* **Work instructions**
Retype every line from the top of the entries down to the one with "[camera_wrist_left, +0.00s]", both included, and skip the pictures.
• • • • •
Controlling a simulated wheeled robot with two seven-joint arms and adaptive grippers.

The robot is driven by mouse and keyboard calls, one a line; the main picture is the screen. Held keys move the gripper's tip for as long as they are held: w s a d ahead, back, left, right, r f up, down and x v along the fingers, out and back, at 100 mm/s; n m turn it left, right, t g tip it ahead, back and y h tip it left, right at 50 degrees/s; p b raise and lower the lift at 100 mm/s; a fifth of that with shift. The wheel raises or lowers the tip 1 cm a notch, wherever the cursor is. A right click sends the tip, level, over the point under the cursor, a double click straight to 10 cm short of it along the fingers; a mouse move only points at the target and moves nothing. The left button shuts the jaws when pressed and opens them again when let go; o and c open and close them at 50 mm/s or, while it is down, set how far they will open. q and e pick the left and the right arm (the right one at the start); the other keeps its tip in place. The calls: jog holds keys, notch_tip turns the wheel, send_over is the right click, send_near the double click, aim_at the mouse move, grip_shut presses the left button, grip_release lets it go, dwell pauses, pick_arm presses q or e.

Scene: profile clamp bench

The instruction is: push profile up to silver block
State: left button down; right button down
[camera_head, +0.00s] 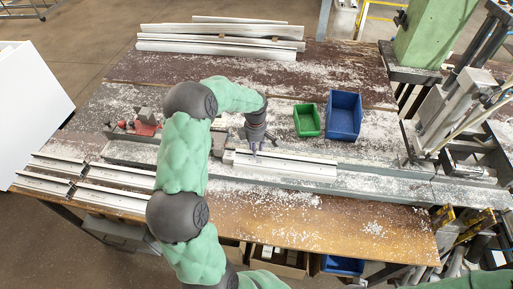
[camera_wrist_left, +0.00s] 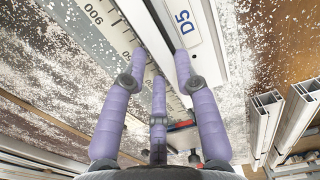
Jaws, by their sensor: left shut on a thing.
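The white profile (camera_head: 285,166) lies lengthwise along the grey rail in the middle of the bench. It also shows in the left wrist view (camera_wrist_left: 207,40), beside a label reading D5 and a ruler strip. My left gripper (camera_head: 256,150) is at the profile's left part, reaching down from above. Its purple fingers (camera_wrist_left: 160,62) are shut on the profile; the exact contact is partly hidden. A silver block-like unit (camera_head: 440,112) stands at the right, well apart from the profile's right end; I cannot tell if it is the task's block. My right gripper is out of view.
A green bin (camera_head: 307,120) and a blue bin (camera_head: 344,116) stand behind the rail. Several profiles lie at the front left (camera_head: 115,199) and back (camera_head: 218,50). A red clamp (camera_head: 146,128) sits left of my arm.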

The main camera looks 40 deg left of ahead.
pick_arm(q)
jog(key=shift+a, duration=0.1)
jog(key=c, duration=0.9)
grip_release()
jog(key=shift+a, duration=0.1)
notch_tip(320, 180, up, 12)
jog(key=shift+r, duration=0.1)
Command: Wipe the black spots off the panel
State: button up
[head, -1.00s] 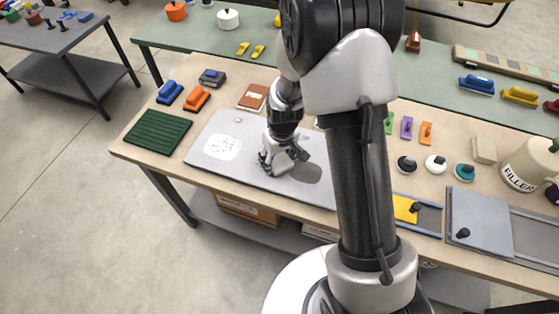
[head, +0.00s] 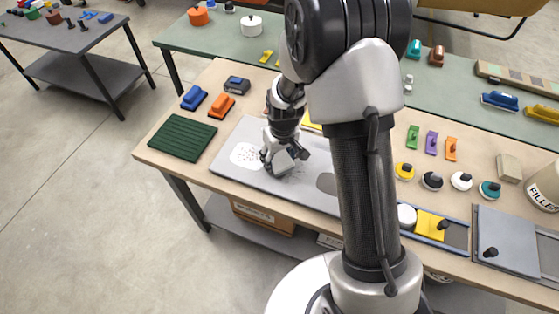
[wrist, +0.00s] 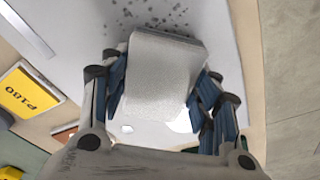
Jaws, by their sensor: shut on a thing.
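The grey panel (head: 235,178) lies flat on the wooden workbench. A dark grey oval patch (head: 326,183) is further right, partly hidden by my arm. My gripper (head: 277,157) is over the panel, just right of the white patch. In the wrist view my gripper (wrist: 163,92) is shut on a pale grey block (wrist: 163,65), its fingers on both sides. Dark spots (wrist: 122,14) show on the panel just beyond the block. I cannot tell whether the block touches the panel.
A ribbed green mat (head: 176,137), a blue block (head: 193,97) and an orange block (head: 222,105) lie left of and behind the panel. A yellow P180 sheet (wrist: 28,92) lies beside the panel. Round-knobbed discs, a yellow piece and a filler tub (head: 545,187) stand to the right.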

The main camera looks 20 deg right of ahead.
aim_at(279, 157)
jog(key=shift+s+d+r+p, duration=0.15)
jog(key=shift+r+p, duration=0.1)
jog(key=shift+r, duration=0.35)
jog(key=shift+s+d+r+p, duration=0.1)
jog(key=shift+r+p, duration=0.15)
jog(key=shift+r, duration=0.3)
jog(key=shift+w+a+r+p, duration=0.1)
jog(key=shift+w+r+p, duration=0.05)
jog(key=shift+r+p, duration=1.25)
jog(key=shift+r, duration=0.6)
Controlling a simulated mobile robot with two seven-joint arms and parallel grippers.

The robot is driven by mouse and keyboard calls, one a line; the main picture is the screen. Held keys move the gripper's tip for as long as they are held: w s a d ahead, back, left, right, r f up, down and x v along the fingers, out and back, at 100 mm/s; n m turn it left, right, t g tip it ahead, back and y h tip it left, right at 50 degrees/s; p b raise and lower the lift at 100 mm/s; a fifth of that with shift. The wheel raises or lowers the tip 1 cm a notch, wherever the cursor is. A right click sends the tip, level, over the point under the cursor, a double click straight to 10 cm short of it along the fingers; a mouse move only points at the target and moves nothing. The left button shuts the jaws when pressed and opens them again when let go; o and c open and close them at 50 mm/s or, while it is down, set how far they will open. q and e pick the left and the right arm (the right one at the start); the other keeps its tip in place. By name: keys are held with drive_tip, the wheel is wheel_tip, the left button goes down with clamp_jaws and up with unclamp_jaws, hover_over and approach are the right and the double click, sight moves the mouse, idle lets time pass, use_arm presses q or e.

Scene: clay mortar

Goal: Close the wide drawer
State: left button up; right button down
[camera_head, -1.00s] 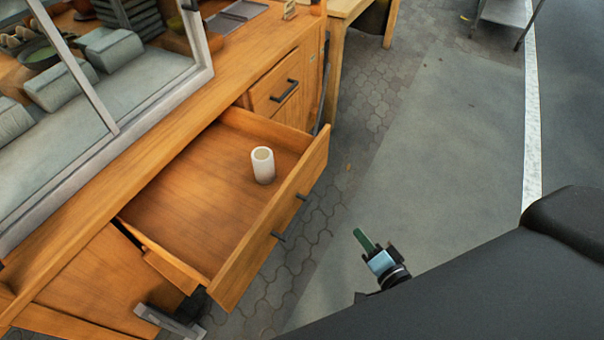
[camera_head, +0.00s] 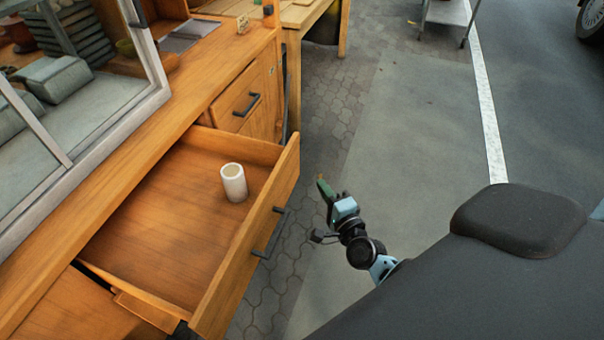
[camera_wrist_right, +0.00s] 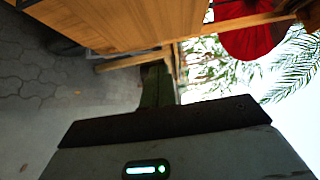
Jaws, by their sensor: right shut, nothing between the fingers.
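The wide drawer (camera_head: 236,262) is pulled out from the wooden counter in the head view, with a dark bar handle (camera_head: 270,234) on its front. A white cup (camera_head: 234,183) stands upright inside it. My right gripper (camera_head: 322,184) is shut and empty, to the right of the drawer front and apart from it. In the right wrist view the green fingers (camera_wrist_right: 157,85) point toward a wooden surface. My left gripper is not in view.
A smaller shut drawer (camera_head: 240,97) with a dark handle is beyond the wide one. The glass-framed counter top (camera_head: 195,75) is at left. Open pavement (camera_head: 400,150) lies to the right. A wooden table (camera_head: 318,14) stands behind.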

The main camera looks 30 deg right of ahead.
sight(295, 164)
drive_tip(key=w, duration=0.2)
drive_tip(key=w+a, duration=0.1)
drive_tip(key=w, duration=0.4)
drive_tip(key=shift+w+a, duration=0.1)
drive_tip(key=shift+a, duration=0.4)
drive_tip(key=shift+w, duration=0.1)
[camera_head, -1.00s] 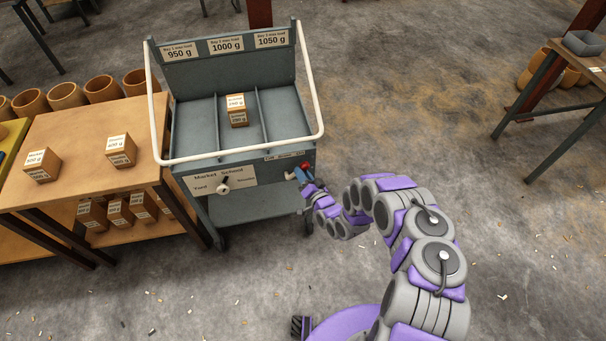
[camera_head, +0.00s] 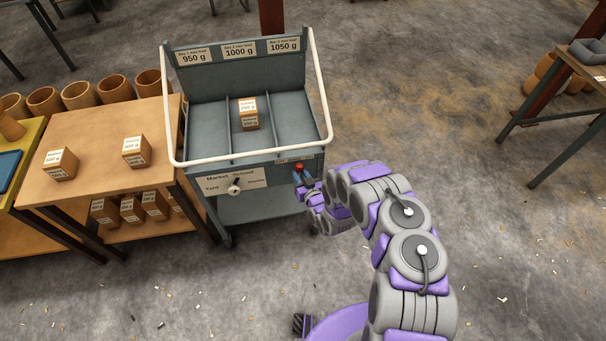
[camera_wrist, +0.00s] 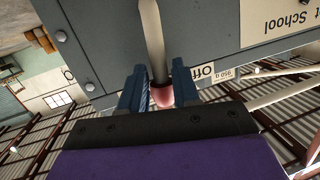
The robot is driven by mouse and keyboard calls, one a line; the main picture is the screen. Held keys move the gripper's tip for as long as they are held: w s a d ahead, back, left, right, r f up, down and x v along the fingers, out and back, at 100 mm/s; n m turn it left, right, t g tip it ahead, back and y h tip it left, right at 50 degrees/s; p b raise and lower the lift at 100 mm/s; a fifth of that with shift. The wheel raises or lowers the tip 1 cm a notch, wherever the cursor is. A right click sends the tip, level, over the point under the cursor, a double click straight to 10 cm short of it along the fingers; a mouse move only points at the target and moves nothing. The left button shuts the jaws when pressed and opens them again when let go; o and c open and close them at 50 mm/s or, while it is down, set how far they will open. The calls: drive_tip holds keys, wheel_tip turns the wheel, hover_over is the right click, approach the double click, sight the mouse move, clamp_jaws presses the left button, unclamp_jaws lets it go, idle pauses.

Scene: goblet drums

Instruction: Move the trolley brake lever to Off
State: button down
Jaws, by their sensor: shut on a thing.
• • • • •
* **Task output**
Controlling a simulated wheeled robot with two seven-joint arms and adaptive grippers.

The robot is driven by mouse and keyboard calls, one a line; the main picture is the screen. Held keys move the gripper's tip for as long as they are held: w s a d ahead, back, left, right, r f up, down and x v along the fingers, out and back, at 100 mm/s; n m turn it left, right, t g tip it ahead, back and y h tip it left, right at 50 degrees/s; p b raise and lower the lift at 100 mm/s; a fifth of that with shift. The wheel raises or lowers the tip 1 cm a notch, wherever the cursor is. A right click sends the tip, level, over the point under the cursor, a double click straight to 10 cm short of it along the fingers; a mouse move only points at the target and moves nothing. The left button shuts the jaws when pressed and opens them again when let go; o and c open and close them at 50 mm/s or, while it is down, set how far they will open. q and e pick the left and the right arm (the right one at the start); the other keeps its tip in place. The calls: jog holds keys, notch_tip turns the wheel, send_over is the right click, send_near the double click, aim_at the mouse move, grip_shut presses the left button, grip_release lets it go, dwell pauses, pick_arm presses q or e.

Scene: profile clamp bench

The instruction is: push profile up to silver block
State: left button down; right button down
[camera_head, +0.00s] 
[camera_wrist_left, +0.00s] 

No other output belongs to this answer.